新書棚の端に設置した平台の中央付近に展示する(紀伊国屋書店大手町ビル店)
7人の事例で語る定年後の仕事観の変化
第2部は〈「小さな仕事」に確かな意義を感じるまで〉として、7人の定年後の就業者の事例を通して、年を取るにつれて仕事に対する姿勢がどのように変化していくのかを追う。
市役所で長く下水道関係や河川、道路などの仕事を担当し、定年後は市のあっせんで水道関係の会社に入り、下水道関係のトラブルを現場で解決する仕事に従事する人。「今の仕事は、一日の仕事が終わればもうそこで仕事は終わりです。市(役所)にいたときみたいに、次の日まで持ち越して悩むことは一切ないですね。そこがすごくいいんです」と朗らかに語る。私大職員として65歳まで再雇用で勤務し、その後包丁研ぎ職人として独立した人は「仕上げ品を直接手渡して、お客様に喜んでもらえた瞬間は最高です」と目を輝かす。
第3部で社会が定年後の仕事に対してどう向き合っていけばよいか、いくつかの論点を提示して締めくくる。「地域に根ざした小さな仕事で働き続けることで、自身の老後の豊かな生活の実現と社会への貢献を無理なく両立できる社会」。これが日本が今後目指すべき社会だと著者はいう。そんな思いを込めて副題も〈「小さな仕事」が日本社会を救う〉と付けている。
「この本への反応も早かった。定年後、老後というテーマはこの店では有力な売れ筋」と店長の桐生稔也さんは話す。
成田悠輔氏や楠木建氏の新刊が上位に
それでは先週のランキングを見ていこう。今回は新書のベスト5を取り上げる。
今回紹介した定年後の働き方の本が1位だ。
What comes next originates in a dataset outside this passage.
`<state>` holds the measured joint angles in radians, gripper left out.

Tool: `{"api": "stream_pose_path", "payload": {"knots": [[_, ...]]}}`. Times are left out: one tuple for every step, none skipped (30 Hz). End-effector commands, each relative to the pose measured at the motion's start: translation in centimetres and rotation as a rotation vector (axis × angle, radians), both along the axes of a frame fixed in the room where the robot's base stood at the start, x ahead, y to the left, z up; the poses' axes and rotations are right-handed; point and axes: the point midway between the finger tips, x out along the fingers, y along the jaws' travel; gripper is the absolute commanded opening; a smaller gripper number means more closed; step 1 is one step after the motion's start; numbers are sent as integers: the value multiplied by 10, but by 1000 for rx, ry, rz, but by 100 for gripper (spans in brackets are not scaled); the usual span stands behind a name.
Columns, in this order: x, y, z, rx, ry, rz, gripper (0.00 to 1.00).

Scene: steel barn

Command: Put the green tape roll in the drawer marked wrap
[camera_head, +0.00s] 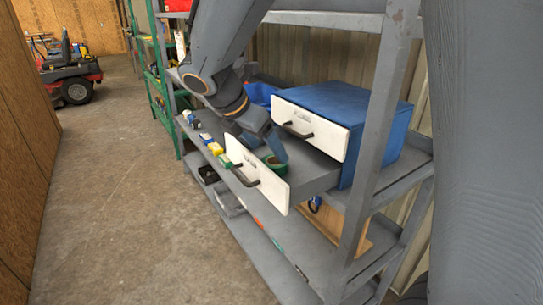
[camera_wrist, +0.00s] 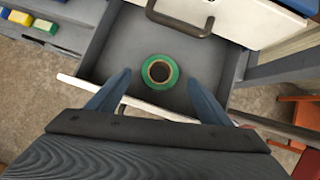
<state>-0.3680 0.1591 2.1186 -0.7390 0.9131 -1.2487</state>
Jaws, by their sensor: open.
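The green tape roll (camera_wrist: 160,72) lies flat inside the pulled-out lower drawer, near the middle of its floor in the wrist view. It also shows partly in the head view (camera_head: 277,165), behind the drawer's white front. The lower drawer (camera_head: 257,179) has a dark handle. The upper drawer (camera_head: 311,123) looks shut; its label is too small to read, and I see no readable "wrap" mark. My gripper (camera_wrist: 157,96) is open and empty, its fingers spread wider than the roll and over the drawer's front part. In the head view my gripper (camera_head: 267,145) hangs over the open drawer.
The blue drawer cabinet (camera_head: 373,112) stands on a grey metal shelf with an upright post (camera_head: 376,130) close to its right. Yellow block-like items (camera_head: 216,148) and other small things line the shelf on the left.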

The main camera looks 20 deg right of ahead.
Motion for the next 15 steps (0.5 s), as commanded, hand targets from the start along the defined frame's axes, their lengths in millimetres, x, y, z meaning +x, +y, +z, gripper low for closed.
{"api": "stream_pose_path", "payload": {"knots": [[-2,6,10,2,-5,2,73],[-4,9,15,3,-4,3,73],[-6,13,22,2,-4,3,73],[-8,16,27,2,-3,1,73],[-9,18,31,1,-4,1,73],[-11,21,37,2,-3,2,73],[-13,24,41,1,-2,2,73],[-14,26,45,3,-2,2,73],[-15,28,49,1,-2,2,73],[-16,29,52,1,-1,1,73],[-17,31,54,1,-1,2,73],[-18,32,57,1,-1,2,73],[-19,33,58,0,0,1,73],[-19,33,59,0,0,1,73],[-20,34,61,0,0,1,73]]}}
2位には気鋭の学者としてメディアへの露出が目立つ成田悠輔氏が刺激的な論点を示して話題になった民主主義論が入った。3位は人気経営学者の一人、楠木建氏による仕事論。哲学書のようなタイトルと柔らかい仕事観のギャップが今働く人の心をとらえたのか、6月の刊行以来なお売れている。4位はベストセラー作家による世間を騒がせたニュースを通した人間観察記。こちらは8月刊で初速の反応がいい。同じく8月刊で、情報分析や防諜(ぼうちょう)活動で国家の意思決定を補佐するインテリジェンスの流れを日本の戦後に絞ってたどった一冊が5位に入った。